A recent article projects amazing growth for the Triangle in the coming years...
Joe Lanier is no stranger to the Triangle. He grew up in Sanford and received undergraduate and law degrees from the University of North Carolina at Chapel Hill. After law school, Lanier moved to the Washington, D.C., area, where he stayed for the next dozen years – starting both his career and a family. But he never forgot about his roots in the Triangle, which grew bigger and more sophisticated in his absence.
Last year, Lanier and his wife, Amy, decided that Raleigh’s mix of big-city opportunities and small-town Southern living was too good to pass up. They left Alexandria, Va., in December so he could take a job at the local office of the law firm SZD Wicker.
“To us, this is the best of both worlds,” says Lanier, who now lives with his wife and three young children in Raleigh.

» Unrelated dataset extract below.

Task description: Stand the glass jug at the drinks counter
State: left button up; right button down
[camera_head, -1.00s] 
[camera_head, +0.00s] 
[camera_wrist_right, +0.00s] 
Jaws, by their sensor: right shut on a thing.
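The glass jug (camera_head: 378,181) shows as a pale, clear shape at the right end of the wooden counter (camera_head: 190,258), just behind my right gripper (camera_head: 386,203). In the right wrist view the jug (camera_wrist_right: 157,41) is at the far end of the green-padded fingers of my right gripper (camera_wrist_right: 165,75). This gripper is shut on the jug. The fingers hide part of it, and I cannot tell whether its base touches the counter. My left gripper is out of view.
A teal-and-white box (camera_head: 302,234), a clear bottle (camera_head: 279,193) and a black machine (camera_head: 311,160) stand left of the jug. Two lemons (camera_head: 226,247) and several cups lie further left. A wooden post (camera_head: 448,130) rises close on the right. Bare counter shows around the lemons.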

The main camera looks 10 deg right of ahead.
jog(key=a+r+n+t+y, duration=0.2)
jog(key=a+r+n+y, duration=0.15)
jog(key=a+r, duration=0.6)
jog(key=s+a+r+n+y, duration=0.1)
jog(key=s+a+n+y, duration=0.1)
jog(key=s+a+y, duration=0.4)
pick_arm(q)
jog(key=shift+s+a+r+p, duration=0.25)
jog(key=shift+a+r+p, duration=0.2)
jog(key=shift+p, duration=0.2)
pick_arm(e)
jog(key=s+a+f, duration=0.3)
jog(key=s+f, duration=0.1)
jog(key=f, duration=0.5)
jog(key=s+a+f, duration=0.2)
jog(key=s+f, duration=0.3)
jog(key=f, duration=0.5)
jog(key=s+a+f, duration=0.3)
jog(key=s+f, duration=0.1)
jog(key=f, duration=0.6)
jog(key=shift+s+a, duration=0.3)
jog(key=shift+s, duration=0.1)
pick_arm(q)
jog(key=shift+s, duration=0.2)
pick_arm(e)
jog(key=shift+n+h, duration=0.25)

Research conducted by Triangle Business Journal’s parent company shows that Lanier and his family will have a lot of new neighbors moving into the area over the next decade and a half. Using federal data, Charlotte-based American City Business Journals projects that the three-county Raleigh-Cary metro area will be the fastest growing metropolitan area in the country in the period that began in 2005 and ends in 2025.
During that period, ACBJ says, the Raleigh-Cary population will explode from 953,093, to almost 1.9 million – nearly a 100 percent increase, or a growth of 3.5 percent per year. Based on the ACBJ projections, Raleigh will rise from being the country’s 51st largest metro area to its 38th largest in 2025.
ACBJ projects that the second-fastest growing metro over that period will be Provo, Utah, followed by Fort Myers, Fla.; Ocala, Fla., and Austin, Texas. Other projected fast-growing North Carolina metros are Charlotte, No. 8 on the growth list with a projected 75 percent increase in its population, and Wilmington, at No. 18.
The four-county Durham metro is projected to increase its population by 32 percent, to 604,663, in 2025. That would make it the 62nd fastest growing area in the country.
All of those potential new residents have local leaders thinking hard about the infrastructure that will need to be added over the next two decades.
“We’re attempting to get ready ... we’re not ready yet,” says Raleigh Mayor Charles Meeker. He says the most recent draft of the city’s comprehensive plan, which is updated every 20 years, focuses on encouraging developers and planners to build up – not out.
Meeker thinks that a key to combating sprawl is improving transit, both through additional bus service and the construction of a rail system. He wants to make sure the area can grow without choking on traffic.
That’s a problem that Lanier encountered in Alexandria. He says his eight-mile commute to work in the morning sometimes took as long as an hour. Lanier now can get to work in 15 minutes.
Wake County Commissioner Joe Bryan points to efforts in the works that are designed to improve the area’s transportation infrastructure, such as the Triangle Expressway toll road and a proposal in the General Assembly that would create funding for local transit expansion. And he points out that citizens have stepped up to the infrastructure plate in years past by approving bond issuances related to education, libraries and open space.
Robert Parten moved to the area from West Palm Beach, Fla., in late January. “The quality of life is better here, that’s for sure,” says Parten, who works in IT support at PortBridge Internet in Cary.